Problem
Restate the whole of the material. Keep every word, and drop the pictures.

Material provided

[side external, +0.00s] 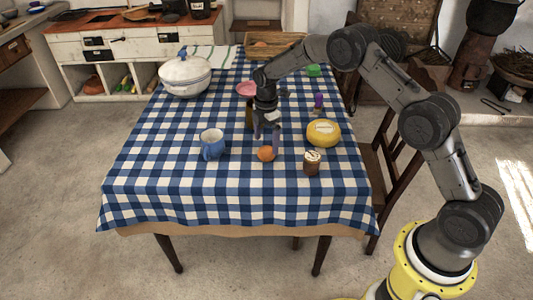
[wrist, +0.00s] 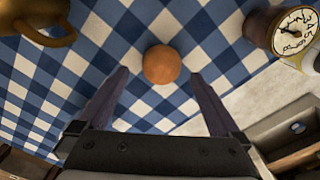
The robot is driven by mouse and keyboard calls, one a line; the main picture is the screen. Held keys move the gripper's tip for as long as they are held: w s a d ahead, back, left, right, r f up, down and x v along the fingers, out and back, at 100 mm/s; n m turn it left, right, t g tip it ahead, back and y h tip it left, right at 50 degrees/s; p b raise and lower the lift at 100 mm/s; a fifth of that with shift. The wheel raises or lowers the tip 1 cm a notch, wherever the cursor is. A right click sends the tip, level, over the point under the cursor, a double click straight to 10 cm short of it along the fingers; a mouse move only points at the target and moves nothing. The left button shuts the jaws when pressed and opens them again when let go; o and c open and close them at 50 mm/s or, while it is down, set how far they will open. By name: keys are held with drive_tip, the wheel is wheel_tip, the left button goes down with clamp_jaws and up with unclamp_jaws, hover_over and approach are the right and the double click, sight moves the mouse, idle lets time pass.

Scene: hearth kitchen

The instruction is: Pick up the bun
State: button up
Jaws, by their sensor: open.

Result below
[side external, +0.00s] 
[wrist, +0.00s] 
The robot is driven by mouse and keyboard calls, one a line; the main picture is the screen. Held keys move the gripper's tip for as long as they are held: w s a d ahead, back, left, right, r f up, down and x v along the fingers, out and back, at 100 mm/s; n m turn it left, right, t g tip it ahead, back and y h tip it left, right at 50 degrees/s; p b raise and lower the lift at 100 mm/s; a fifth of that with shift. The wheel raises or lowers the tip 1 cm a notch, wherever the cursor is. A right click sends the tip, level, over the point under the cursor, a double click straight to 10 cm short of it along the fingers; a mouse move only points at the target and moves nothing. The left button shuts the jaws when pressed and opens them again when let go; o and c open and close them at 50 mm/s or, while it is down, set how far they will open. By name: keys are held with drive_tip, the wheel is wheel_tip, the left button goes down with clamp_jaws and up with unclamp_jaws, hover_over and approach are the right and the double click, sight moves the mouse, idle lets time pass.

Scene: hearth kitchen

The instruction is: Pick up the bun
State: button up
Jaws, by their sensor: open.

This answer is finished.